Write out again, word for word, the lines below from the line that holds "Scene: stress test" through the line that holds "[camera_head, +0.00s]", omitting pictures.

= Stored data =

-=-=-

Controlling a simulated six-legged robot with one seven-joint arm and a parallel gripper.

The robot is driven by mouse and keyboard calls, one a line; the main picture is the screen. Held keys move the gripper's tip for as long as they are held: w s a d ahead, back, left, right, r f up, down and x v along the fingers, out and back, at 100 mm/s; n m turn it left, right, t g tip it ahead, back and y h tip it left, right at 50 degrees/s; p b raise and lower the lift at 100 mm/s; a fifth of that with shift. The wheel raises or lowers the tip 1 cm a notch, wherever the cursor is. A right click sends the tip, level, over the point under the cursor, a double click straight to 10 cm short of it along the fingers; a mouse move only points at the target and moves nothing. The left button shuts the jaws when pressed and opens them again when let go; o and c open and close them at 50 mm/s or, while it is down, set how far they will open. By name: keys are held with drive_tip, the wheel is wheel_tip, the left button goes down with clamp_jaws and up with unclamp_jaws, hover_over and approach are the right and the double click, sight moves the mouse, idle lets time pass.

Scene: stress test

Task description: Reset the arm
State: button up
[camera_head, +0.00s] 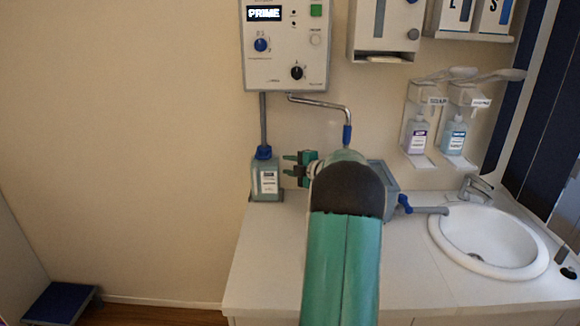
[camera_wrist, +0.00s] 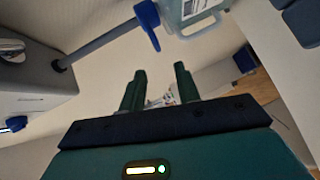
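My gripper (camera_head: 290,165) is at the end of my green arm, which reaches out over the counter in the head view. Its two fingers point left, toward the grey bottle with a blue cap (camera_head: 266,177), with a small apparent gap between. In the wrist view my gripper (camera_wrist: 162,80) has its two green fingers apart, and nothing is held between them. The bottle also shows at the top of the wrist view (camera_wrist: 197,10), beyond the fingertips. My arm hides part of the counter and part of a grey-blue box.
A white counter (camera_head: 262,262) holds a sink (camera_head: 492,240) at right and the grey-blue box (camera_head: 378,178) with a blue valve. A control panel (camera_head: 286,75) reading PRIME hangs above the bottle. Soap dispensers (camera_head: 418,135) are on the wall. Wall at left is bare; a blue-topped step (camera_head: 60,303) is on the floor.

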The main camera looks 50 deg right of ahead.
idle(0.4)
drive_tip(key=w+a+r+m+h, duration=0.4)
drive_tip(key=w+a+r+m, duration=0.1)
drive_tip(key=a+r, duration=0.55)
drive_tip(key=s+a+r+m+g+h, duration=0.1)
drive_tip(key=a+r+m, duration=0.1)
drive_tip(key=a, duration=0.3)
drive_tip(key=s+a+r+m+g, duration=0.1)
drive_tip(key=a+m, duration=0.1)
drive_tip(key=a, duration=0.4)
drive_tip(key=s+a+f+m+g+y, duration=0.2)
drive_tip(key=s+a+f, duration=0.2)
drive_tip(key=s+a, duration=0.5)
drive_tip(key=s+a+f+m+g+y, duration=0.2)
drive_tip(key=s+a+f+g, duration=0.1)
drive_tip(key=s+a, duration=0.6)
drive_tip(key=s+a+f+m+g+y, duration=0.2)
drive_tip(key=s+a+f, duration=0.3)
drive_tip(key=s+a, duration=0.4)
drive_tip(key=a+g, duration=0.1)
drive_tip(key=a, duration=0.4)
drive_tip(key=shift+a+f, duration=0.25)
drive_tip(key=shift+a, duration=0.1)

-=-=-

= Written solution =
Scene: stress test

Task description: Reset the arm
State: button up
[camera_head, +0.00s] 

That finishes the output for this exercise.